TASK: Transcribe the material verbatim in full; the pictures do not belong in the copy.

DATA SEGMENT:
-- START --

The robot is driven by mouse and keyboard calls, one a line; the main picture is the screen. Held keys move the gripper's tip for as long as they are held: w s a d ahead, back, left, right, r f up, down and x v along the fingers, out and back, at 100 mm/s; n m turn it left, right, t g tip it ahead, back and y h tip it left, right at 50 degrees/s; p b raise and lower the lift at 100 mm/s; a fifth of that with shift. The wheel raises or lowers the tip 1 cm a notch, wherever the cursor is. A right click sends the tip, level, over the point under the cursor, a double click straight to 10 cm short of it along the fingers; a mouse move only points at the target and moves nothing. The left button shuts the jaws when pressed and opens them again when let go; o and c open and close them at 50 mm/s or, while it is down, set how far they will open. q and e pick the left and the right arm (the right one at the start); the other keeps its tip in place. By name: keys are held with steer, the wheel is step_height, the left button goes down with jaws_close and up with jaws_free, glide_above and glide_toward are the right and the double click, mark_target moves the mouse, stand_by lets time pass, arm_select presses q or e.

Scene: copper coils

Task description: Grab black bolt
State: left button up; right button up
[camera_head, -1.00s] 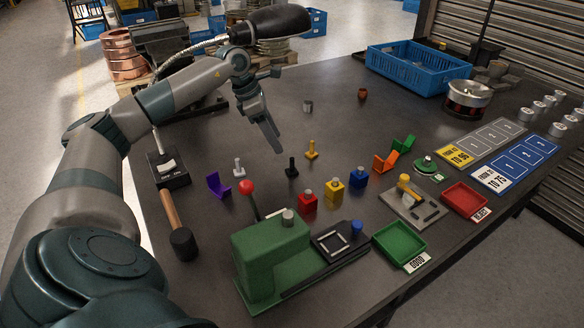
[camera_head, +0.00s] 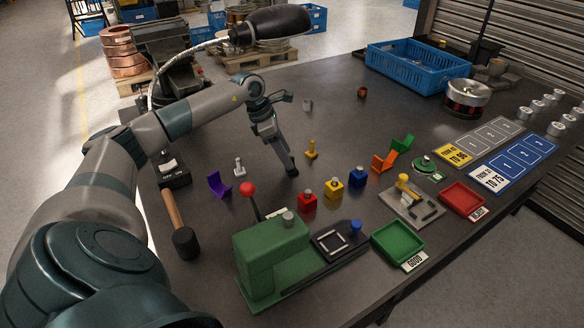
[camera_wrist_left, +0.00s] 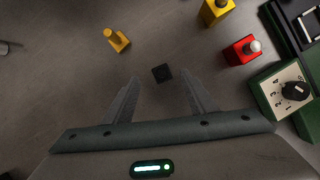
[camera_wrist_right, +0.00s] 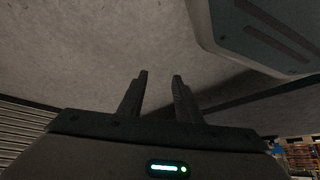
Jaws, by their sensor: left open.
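The black bolt (camera_wrist_left: 162,73) shows in the left wrist view as a small dark square on the table, between the fingertips of my left gripper (camera_wrist_left: 160,80). The fingers are open, with a gap on each side of the bolt. In the head view my left gripper (camera_head: 290,170) reaches down to the table and hides the bolt. I cannot tell whether the fingertips touch the table. My right gripper (camera_wrist_right: 160,77) shows only in its own wrist view, with its fingers apart and nothing between them.
A yellow bolt (camera_head: 311,149) stands to the right and a pale bolt (camera_head: 239,167) to the left. Red (camera_head: 307,202), yellow (camera_head: 334,189) and blue (camera_head: 358,177) blocks stand nearer. The green press (camera_head: 270,255) and a hammer (camera_head: 184,240) are in front.

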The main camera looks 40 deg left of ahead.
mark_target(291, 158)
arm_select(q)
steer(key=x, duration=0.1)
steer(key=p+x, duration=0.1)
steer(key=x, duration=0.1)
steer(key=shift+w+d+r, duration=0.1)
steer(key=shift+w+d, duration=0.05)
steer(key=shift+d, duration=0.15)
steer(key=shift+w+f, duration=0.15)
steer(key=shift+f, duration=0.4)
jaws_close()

-- END --

SOLUTION BELOW:
The robot is driven by mouse and keyboard calls, one a line; the main picture is the screen. Held keys move the gripper's tip for as long as they are held: w s a d ahead, back, left, right, r f up, down and x v along the fingers, out and back, at 100 mm/s; n m turn it left, right, t g tip it ahead, back and y h tip it left, right at 50 degrees/s; p b raise and lower the lift at 100 mm/s; a fifth of that with shift. The wheel raises or lowers the tip 1 cm a notch, wherever the cursor is. A right click sends the tip, level, over the point under the cursor, a double click straight to 10 cm short of it along the fingers; a mouse move only points at the target and moves nothing. The left button shuts the jaws when pressed and opens them again when let go; o and c open and close them at 50 mm/s or, while it is down, set how far they will open. q and e pick the left and the right arm (the right one at the start); the other keeps its tip in place. By name: keys are held with steer, the wheel is step_height, the left button goes down with jaws_close and up with jaws_free, glide_above and glide_toward are the right and the double click, mark_target moves the mouse, stand_by lets time pass, arm_select presses q or e.

Scene: copper coils

Task description: Grab black bolt
State: left button up; right button up
[camera_head, -1.00s] 
[camera_head, +0.00s] 
[camera_wrist_left, +0.00s] 
[camera_wrist_right, +0.00s] 
Jaws, by their sensor: left open.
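The black bolt (camera_wrist_left: 162,73) shows in the left wrist view as a small dark square on the table, between the fingertips of my left gripper (camera_wrist_left: 160,80). The fingers are open, with a gap on each side of the bolt. In the head view my left gripper (camera_head: 290,170) reaches down to the table and hides the bolt. I cannot tell whether the fingertips touch the table. My right gripper (camera_wrist_right: 160,77) shows only in its own wrist view, with its fingers apart and nothing between them.
A yellow bolt (camera_head: 311,149) stands to the right and a pale bolt (camera_head: 239,167) to the left. Red (camera_head: 307,202), yellow (camera_head: 334,189) and blue (camera_head: 358,177) blocks stand nearer. The green press (camera_head: 270,255) and a hammer (camera_head: 184,240) are in front.

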The main camera looks 40 deg left of ahead.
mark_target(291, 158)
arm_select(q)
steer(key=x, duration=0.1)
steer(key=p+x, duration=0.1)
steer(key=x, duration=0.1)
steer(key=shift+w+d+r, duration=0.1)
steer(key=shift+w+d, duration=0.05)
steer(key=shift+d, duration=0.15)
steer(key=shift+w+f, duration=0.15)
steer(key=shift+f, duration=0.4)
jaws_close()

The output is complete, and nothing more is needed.